**Exercise requirements**
Copy every line in the records below that contains the word "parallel".

Robot episode records
━━━━━━━━━━━━━━━━━━━━
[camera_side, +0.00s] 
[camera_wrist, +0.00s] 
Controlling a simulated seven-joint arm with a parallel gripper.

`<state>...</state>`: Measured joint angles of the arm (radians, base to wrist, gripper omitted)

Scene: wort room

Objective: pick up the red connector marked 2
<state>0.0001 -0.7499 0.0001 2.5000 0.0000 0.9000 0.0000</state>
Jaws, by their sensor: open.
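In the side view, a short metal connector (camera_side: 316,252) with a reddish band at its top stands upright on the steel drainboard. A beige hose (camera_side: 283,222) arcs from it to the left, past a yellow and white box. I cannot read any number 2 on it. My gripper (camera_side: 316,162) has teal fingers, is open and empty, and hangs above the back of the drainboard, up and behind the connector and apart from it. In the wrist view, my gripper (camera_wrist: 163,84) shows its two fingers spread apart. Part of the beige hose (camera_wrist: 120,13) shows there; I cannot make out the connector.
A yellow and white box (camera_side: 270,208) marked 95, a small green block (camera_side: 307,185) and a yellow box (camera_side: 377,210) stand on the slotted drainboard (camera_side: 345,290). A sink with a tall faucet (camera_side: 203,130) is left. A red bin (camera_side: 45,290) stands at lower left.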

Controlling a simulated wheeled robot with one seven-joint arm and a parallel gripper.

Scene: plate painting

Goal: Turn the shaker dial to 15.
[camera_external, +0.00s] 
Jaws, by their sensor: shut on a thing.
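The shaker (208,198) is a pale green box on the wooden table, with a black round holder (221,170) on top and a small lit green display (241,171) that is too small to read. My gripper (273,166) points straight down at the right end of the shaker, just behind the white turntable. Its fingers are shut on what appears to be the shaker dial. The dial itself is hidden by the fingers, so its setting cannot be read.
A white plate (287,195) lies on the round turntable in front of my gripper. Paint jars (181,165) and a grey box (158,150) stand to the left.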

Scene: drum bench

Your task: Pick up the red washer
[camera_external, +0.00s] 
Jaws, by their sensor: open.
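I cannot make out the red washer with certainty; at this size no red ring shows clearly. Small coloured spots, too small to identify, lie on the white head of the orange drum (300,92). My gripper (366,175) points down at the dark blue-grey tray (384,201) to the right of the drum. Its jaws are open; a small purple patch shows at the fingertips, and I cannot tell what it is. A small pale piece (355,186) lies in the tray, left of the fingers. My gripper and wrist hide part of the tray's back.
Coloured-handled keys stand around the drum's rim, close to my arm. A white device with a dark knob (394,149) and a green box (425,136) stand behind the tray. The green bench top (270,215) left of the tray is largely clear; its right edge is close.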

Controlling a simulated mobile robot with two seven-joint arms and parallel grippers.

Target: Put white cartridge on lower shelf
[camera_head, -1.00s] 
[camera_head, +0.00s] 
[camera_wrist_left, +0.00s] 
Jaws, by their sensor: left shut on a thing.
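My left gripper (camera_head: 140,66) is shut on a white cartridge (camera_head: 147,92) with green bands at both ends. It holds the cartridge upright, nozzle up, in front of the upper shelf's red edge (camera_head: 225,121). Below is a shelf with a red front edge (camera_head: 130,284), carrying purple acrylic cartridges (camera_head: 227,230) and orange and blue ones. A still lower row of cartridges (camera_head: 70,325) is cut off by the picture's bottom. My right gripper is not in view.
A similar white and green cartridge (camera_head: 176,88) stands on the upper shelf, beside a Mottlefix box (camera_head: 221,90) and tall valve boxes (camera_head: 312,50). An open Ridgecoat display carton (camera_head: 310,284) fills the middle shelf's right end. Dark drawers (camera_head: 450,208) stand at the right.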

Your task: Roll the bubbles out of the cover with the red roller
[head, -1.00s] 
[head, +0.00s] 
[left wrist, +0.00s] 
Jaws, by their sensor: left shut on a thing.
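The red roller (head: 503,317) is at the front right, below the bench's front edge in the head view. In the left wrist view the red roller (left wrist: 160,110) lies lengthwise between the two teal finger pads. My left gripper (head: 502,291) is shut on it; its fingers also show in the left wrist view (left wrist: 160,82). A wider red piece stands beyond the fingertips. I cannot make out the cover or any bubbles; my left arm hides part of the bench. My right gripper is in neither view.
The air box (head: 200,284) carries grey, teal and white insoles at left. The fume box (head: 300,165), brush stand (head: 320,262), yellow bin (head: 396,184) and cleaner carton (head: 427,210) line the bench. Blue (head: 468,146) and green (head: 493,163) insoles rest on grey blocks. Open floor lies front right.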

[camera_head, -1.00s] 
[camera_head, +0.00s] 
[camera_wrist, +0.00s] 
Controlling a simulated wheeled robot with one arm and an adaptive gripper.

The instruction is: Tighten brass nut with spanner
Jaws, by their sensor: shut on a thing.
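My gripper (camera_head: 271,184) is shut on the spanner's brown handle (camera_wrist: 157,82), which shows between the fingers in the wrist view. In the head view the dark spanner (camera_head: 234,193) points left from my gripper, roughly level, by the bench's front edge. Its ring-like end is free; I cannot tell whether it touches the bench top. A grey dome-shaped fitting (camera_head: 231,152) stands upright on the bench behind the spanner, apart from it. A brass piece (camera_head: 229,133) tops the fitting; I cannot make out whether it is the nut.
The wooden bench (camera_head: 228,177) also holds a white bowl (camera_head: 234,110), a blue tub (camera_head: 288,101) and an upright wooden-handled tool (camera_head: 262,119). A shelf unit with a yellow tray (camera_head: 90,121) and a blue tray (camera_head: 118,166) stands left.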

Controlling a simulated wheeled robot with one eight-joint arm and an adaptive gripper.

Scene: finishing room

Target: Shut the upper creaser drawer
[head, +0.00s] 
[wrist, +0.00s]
━━━━━━━━━━━━━━━━━━━━
**Task output**
Controlling a simulated seven-joint arm with a parallel gripper.
Controlling a simulated wheeled robot with one seven-joint arm and a parallel gripper.
Controlling a simulated mobile robot with two seven-joint arms and parallel grippers.

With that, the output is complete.